— Your task —
Write out the full listing again, exactly as it stands.

— Stored data —
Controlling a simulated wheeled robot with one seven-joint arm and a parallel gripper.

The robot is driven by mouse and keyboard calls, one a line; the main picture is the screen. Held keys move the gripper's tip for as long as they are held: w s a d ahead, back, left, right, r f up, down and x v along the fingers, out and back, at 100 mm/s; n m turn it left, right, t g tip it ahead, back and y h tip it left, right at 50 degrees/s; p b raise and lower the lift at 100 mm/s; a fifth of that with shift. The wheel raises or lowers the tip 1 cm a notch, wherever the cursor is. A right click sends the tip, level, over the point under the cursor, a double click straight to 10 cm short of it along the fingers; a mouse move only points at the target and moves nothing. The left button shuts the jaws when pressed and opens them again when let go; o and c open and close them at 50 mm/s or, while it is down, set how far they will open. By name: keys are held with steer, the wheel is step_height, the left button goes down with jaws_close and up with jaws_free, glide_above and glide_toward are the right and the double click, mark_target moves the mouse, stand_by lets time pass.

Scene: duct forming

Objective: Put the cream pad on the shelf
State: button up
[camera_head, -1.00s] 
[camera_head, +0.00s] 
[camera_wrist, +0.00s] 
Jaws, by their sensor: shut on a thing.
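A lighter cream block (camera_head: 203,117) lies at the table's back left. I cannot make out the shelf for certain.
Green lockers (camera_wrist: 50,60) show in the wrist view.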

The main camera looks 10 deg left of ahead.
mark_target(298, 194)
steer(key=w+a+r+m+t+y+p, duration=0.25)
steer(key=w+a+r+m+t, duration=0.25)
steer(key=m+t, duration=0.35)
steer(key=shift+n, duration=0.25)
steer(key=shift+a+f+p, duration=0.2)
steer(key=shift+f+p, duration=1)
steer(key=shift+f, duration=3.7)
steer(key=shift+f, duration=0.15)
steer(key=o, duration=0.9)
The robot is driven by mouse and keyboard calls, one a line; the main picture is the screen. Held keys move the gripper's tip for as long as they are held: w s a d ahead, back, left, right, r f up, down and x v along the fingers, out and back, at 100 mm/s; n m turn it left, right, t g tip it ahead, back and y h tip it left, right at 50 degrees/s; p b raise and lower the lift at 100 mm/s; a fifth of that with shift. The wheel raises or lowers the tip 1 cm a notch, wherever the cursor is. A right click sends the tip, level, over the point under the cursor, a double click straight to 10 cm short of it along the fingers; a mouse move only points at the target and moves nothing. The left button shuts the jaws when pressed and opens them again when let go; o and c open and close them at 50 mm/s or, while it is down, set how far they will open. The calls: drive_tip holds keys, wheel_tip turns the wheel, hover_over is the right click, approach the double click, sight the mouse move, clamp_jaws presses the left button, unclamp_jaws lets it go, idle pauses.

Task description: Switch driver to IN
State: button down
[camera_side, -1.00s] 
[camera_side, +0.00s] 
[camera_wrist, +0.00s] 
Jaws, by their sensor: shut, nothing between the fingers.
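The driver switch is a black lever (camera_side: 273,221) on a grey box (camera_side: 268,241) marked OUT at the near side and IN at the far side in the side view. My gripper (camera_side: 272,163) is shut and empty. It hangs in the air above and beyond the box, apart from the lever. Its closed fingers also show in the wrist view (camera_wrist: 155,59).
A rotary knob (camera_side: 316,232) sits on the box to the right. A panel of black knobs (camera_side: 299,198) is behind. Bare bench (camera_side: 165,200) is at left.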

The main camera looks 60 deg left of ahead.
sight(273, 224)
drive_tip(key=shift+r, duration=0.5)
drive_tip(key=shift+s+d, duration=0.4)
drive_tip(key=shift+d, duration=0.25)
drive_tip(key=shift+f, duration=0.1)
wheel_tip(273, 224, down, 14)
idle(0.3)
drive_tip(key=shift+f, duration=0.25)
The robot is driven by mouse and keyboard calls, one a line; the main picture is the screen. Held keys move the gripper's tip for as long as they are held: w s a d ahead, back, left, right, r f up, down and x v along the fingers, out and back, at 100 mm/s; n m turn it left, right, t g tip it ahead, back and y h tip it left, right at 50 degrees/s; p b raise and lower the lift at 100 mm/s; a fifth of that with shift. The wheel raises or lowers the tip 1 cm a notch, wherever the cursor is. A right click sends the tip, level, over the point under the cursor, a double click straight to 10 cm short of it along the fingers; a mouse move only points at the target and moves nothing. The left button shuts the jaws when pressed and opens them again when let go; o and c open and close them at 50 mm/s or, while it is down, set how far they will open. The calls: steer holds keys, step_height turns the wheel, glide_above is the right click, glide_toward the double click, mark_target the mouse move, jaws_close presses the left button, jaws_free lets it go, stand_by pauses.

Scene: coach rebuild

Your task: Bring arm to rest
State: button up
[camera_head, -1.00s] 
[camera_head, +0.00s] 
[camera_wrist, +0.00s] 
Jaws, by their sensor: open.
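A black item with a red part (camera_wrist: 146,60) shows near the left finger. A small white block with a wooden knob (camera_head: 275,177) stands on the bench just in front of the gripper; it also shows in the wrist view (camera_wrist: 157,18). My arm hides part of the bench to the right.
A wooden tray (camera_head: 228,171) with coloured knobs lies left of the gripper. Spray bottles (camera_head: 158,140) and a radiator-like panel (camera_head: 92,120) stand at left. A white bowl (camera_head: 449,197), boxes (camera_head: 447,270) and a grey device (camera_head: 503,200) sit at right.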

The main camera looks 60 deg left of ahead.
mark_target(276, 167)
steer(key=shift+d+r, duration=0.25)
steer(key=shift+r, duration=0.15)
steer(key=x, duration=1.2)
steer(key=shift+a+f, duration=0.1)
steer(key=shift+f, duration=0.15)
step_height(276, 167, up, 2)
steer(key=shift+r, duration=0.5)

— Exercise solution —
Controlling a simulated wheeled robot with one seven-joint arm and a parallel gripper.

The robot is driven by mouse and keyboard calls, one a line; the main picture is the screen. Held keys move the gripper's tip for as long as they are held: w s a d ahead, back, left, right, r f up, down and x v along the fingers, out and back, at 100 mm/s; n m turn it left, right, t g tip it ahead, back and y h tip it left, right at 50 degrees/s; p b raise and lower the lift at 100 mm/s; a fifth of that with shift. The wheel raises or lowers the tip 1 cm a notch, wherever the cursor is. A right click sends the tip, level, over the point under the cursor, a double click straight to 10 cm short of it along the fingers; a mouse move only points at the target and moves nothing. The left button shuts the jaws when pressed and opens them again when let go; o and c open and close them at 50 mm/s or, while it is down, set how far they will open. By name: keys are held with steer, the wheel is step_height, the left button goes down with jaws_close and up with jaws_free, glide_above and glide_toward are the right and the double click, mark_target moves the mouse, stand_by lets time pass.

Scene: duct forming

Objective: Put the cream pad on the shelf
State: button up
[camera_head, -1.00s] 
[camera_head, +0.00s] 
[camera_wrist, +0.00s] 
Jaws, by their sensor: shut on a thing.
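A lighter cream block (camera_head: 203,117) lies at the table's back left. I cannot make out the shelf for certain.
Green lockers (camera_wrist: 50,60) show in the wrist view.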

The main camera looks 10 deg left of ahead.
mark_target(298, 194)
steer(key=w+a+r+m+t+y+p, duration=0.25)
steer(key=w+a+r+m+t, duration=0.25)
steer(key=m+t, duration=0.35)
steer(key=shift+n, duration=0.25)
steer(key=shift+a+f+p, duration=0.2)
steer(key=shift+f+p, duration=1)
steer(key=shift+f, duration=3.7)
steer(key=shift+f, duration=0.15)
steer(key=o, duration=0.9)
The robot is driven by mouse and keyboard calls, one a line; the main picture is the screen. Held keys move the gripper's tip for as long as they are held: w s a d ahead, back, left, right, r f up, down and x v along the fingers, out and back, at 100 mm/s; n m turn it left, right, t g tip it ahead, back and y h tip it left, right at 50 degrees/s; p b raise and lower the lift at 100 mm/s; a fifth of that with shift. The wheel raises or lowers the tip 1 cm a notch, wherever the cursor is. A right click sends the tip, level, over the point under the cursor, a double click straight to 10 cm short of it along the fingers; a mouse move only points at the target and moves nothing. The left button shuts the jaws when pressed and opens them again when let go; o and c open and close them at 50 mm/s or, while it is down, set how far they will open. The calls: drive_tip holds keys, wheel_tip turns the wheel, hover_over is the right click, approach the double click, sight the mouse move, clamp_jaws presses the left button, unclamp_jaws lets it go, idle pauses.

Task description: Switch driver to IN
State: button down
[camera_side, -1.00s] 
[camera_side, +0.00s] 
[camera_wrist, +0.00s] 
Jaws, by their sensor: shut, nothing between the fingers.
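The driver switch is a black lever (camera_side: 273,221) on a grey box (camera_side: 268,241) marked OUT at the near side and IN at the far side in the side view. My gripper (camera_side: 272,163) is shut and empty. It hangs in the air above and beyond the box, apart from the lever. Its closed fingers also show in the wrist view (camera_wrist: 155,59).
A rotary knob (camera_side: 316,232) sits on the box to the right. A panel of black knobs (camera_side: 299,198) is behind. Bare bench (camera_side: 165,200) is at left.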

The main camera looks 60 deg left of ahead.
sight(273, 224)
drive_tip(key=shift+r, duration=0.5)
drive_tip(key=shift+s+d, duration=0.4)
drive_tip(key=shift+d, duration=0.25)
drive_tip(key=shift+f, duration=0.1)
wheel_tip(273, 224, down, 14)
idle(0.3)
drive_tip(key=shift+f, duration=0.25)
The robot is driven by mouse and keyboard calls, one a line; the main picture is the screen. Held keys move the gripper's tip for as long as they are held: w s a d ahead, back, left, right, r f up, down and x v along the fingers, out and back, at 100 mm/s; n m turn it left, right, t g tip it ahead, back and y h tip it left, right at 50 degrees/s; p b raise and lower the lift at 100 mm/s; a fifth of that with shift. The wheel raises or lowers the tip 1 cm a notch, wherever the cursor is. A right click sends the tip, level, over the point under the cursor, a double click straight to 10 cm short of it along the fingers; a mouse move only points at the target and moves nothing. The left button shuts the jaws when pressed and opens them again when let go; o and c open and close them at 50 mm/s or, while it is down, set how far they will open. The calls: steer holds keys, step_height turns the wheel, glide_above is the right click, glide_toward the double click, mark_target the mouse move, jaws_close presses the left button, jaws_free lets it go, stand_by pauses.

Scene: coach rebuild

Your task: Bring arm to rest
State: button up
[camera_head, -1.00s] 
[camera_head, +0.00s] 
[camera_wrist, +0.00s] 
Jaws, by their sensor: open.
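A black item with a red part (camera_wrist: 146,60) shows near the left finger. A small white block with a wooden knob (camera_head: 275,177) stands on the bench just in front of the gripper; it also shows in the wrist view (camera_wrist: 157,18). My arm hides part of the bench to the right.
A wooden tray (camera_head: 228,171) with coloured knobs lies left of the gripper. Spray bottles (camera_head: 158,140) and a radiator-like panel (camera_head: 92,120) stand at left. A white bowl (camera_head: 449,197), boxes (camera_head: 447,270) and a grey device (camera_head: 503,200) sit at right.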

The main camera looks 60 deg left of ahead.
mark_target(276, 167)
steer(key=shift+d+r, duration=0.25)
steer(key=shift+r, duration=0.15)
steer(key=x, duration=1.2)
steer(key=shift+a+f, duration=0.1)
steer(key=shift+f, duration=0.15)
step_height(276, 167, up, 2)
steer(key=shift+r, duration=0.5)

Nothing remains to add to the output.